=== PROBLEM DETAILS ===
All of the material below is to be retyped exactly.

______________________________

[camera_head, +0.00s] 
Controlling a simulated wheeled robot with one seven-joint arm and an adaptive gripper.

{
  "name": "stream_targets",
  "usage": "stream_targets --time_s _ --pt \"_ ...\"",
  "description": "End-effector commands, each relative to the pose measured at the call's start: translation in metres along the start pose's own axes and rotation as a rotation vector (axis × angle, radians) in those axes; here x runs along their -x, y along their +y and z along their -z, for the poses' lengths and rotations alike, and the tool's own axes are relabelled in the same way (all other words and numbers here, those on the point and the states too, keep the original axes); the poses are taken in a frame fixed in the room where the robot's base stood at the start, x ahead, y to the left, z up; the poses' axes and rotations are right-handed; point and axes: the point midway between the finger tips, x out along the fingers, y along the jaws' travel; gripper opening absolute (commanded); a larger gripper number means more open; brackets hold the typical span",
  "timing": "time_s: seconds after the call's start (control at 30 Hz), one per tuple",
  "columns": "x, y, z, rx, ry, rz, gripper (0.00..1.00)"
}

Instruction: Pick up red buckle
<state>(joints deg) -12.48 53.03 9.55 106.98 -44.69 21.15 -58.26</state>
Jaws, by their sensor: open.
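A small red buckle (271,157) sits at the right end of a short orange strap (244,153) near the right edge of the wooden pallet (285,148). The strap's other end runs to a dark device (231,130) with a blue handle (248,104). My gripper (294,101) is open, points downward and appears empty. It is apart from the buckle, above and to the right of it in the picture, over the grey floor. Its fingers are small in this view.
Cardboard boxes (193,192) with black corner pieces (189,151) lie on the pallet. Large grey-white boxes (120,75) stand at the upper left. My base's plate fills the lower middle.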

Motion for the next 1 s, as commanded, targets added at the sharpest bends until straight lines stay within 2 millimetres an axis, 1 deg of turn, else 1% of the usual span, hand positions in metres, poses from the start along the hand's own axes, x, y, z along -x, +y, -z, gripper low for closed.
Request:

______________________________

=== RESULT FOR THIS TASK ===
[camera_head, +0.00s] 
Controlling a simulated wheeled robot with one seven-joint arm and an adaptive gripper.

{
  "name": "stream_targets",
  "usage": "stream_targets --time_s _ --pt \"_ ...\"",
  "description": "End-effector commands, each relative to the pose measured at the call's start: translation in metres along the start pose's own axes and rotation as a rotation vector (axis × angle, radians) in those axes; here x runs along their -x, y along their +y and z along their -z, for the poses' lengths and rotations alike, and the tool's own axes are relabelled in the same way (all other words and numbers here, those on the point and the states too, keep the original axes); the poses are taken in a frame fixed in the room where the robot's base stood at the start, x ahead, y to the left, z up; the poses' axes and rotations are right-handed; point and axes: the point midway between the finger tips, x out along the fingers, y along the jaws' travel; gripper opening absolute (commanded); a larger gripper number means more open; brackets hold the typical span",
  "timing": "time_s: seconds after the call's start (control at 30 Hz), one per tuple",
  "columns": "x, y, z, rx, ry, rz, gripper (0.00..1.00)"
}

Instruction: Pick up red buckle
<state>(joints deg) -12.48 53.03 9.55 106.98 -44.69 21.15 -58.26</state>
Jaws, by their sensor: open.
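A small red buckle (271,157) sits at the right end of a short orange strap (244,153) near the right edge of the wooden pallet (285,148). The strap's other end runs to a dark device (231,130) with a blue handle (248,104). My gripper (294,101) is open, points downward and appears empty. It is apart from the buckle, above and to the right of it in the picture, over the grey floor. Its fingers are small in this view.
Cardboard boxes (193,192) with black corner pieces (189,151) lie on the pallet. Large grey-white boxes (120,75) stand at the upper left. My base's plate fills the lower middle.

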Motion for the next 1 s, as commanded, targets added at the sharpest bends until straight lines stay within 2 millimetres an axis, 1 deg of turn, else 1% of the usual span, hand positions in metres, poses from the start along the hand's own axes, x, y, z along -x, +y, -z, gripper low for closed.
Request:

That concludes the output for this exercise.